WHAT THE TASK REQUIRES
Restate the material word for word and leave out anything that is a picture.

SOURCE DATA
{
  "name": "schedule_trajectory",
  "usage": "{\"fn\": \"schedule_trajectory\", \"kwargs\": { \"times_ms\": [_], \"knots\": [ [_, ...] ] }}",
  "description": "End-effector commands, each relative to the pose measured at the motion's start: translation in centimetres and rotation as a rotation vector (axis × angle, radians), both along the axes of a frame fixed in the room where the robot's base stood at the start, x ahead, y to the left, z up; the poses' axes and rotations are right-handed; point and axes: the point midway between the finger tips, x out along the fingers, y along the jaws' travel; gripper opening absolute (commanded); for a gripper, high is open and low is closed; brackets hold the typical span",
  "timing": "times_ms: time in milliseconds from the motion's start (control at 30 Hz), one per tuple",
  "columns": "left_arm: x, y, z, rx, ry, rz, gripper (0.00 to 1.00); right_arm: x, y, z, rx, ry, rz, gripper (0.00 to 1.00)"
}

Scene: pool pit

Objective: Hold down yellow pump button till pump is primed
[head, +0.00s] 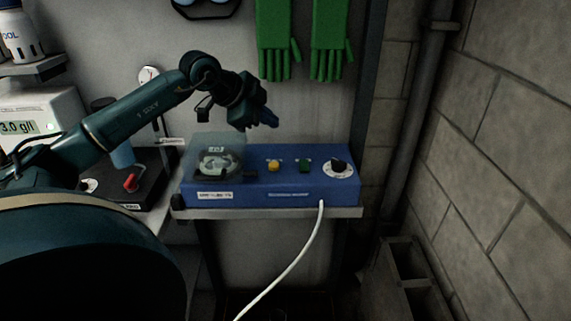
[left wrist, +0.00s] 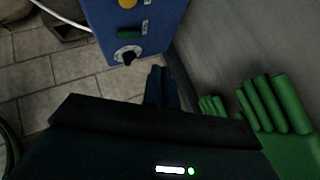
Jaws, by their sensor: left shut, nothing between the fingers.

RIGHT ANSWER
{
  "name": "schedule_trajectory",
  "usage": "{\"fn\": \"schedule_trajectory\", \"kwargs\": { \"times_ms\": [_], \"knots\": [ [_, ...] ] }}",
  "description": "End-effector commands, each relative to the pose measured at the motion's start: translation in centimetres and rotation as a rotation vector (axis × angle, radians), both along the axes of a frame fixed in the room where the robot's base stood at the start, x ahead, y to the left, z up; the poses' axes and rotations are right-handed; point and axes: the point midway between the finger tips, x out along the fingers, y along the jaws' travel; gripper opening absolute (commanded); for a gripper, high is open and low is closed; brackets hold the typical span",
  "timing": "times_ms: time in milliseconds from the motion's start (control at 30 Hz), one per tuple",
  "columns": "left_arm: x, y, z, rx, ry, rz, gripper (0.00 to 1.00); right_arm: x, y, z, rx, ry, rz, gripper (0.00 to 1.00)"
}

Scene: pool pit

Objective: Hold down yellow pump button till pump is primed
[head, +0.00s] 
[left wrist, +0.00s] 
Jaws, by their sensor: left shut, nothing between the fingers.

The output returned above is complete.